> _WRITTEN REQUEST_: Search the material for the word "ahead" and copy each line that holds it.

── RECORDS SUPPLIED ──

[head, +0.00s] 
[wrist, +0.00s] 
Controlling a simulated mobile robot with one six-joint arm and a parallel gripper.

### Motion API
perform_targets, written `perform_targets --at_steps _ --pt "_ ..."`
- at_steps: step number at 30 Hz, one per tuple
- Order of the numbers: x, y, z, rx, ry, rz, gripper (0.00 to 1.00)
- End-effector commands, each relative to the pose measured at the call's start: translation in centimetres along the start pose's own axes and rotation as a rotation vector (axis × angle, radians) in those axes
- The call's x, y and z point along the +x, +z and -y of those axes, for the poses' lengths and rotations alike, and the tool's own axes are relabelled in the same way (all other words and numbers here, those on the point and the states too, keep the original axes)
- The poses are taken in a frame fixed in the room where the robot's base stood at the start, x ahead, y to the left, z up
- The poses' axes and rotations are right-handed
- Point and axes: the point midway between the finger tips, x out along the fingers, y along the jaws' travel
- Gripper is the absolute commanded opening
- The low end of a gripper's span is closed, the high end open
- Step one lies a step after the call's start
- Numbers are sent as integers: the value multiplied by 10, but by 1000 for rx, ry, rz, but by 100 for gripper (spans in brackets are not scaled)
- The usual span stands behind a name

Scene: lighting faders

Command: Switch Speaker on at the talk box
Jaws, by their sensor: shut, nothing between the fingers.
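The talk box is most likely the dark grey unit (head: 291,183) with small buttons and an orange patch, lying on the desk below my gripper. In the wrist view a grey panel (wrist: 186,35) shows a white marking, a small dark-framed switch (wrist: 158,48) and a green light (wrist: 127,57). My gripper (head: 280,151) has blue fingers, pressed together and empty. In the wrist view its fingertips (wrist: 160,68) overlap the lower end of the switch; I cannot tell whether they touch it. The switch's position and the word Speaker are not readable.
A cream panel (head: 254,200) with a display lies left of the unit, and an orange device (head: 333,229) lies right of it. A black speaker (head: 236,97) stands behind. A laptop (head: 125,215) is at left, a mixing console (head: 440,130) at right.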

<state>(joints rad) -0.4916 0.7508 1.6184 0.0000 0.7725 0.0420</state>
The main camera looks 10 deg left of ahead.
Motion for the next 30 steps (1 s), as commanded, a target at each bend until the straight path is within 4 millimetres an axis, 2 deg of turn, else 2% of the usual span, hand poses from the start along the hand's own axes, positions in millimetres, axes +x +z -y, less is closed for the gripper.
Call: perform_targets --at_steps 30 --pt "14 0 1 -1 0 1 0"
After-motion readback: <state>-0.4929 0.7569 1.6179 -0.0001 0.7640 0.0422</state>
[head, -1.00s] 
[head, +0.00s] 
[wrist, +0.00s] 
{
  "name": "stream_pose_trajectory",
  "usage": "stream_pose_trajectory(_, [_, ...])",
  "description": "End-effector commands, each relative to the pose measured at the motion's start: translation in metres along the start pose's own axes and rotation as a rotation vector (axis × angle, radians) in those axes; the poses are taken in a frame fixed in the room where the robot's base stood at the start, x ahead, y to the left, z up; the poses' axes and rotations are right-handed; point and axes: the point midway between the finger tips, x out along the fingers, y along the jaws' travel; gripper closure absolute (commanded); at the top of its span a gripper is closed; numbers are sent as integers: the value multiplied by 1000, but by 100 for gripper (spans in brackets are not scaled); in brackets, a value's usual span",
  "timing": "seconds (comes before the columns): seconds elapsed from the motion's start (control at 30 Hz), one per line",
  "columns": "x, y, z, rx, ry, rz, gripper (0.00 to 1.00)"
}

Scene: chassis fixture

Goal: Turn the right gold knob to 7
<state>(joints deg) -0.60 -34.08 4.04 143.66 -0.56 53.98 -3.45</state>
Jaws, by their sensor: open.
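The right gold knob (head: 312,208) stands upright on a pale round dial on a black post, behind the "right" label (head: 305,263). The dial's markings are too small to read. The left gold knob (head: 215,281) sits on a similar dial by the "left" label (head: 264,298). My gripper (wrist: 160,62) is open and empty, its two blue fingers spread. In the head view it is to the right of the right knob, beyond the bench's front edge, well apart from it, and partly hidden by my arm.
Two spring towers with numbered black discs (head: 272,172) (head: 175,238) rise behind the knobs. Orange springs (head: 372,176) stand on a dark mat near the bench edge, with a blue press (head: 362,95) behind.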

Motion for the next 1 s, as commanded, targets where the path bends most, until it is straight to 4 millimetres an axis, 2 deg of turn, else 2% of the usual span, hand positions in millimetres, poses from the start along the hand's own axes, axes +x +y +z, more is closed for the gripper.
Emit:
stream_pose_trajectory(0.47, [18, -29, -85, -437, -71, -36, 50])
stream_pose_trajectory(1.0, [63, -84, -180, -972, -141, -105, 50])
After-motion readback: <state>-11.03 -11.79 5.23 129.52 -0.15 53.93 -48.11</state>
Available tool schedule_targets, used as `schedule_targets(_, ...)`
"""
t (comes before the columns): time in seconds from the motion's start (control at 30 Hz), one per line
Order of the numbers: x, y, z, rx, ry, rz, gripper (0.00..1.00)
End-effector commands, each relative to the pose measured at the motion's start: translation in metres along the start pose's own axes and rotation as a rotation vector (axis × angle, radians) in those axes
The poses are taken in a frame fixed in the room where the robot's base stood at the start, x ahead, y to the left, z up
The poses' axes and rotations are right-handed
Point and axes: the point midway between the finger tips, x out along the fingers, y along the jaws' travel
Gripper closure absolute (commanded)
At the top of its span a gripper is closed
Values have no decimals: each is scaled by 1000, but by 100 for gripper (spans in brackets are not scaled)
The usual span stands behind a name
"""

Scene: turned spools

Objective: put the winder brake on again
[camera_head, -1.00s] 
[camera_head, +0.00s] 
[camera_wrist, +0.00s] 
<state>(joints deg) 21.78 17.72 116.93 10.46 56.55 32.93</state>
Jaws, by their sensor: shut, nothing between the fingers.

───

> _THE SOLUTION_:
- The poses are taken in a frame fixed in the room where the robot's base stood at the start, x ahead, y to the left, z up
The main camera looks 10 deg left of ahead.
  "description": "End-effector commands, each relative to the pose measured at the motion's start: translation in metres along the start pose's own axes and rotation as a rotation vector (axis × angle, radians) in those axes; the poses are taken in a frame fixed in the room where the robot's base stood at the start, x ahead, y to the left, z up; the poses' axes and rotations are right-handed; point and axes: the point midway between the finger tips, x out along the fingers, y along the jaws' travel; gripper closure absolute (commanded); at the top of its span a gripper is closed; numbers are sent as integers: the value multiplied by 1000, but by 100 for gripper (spans in brackets are not scaled); in brackets, a value's usual span",
The poses are taken in a frame fixed in the room where the robot's base stood at the start, x ahead, y to the left, z up

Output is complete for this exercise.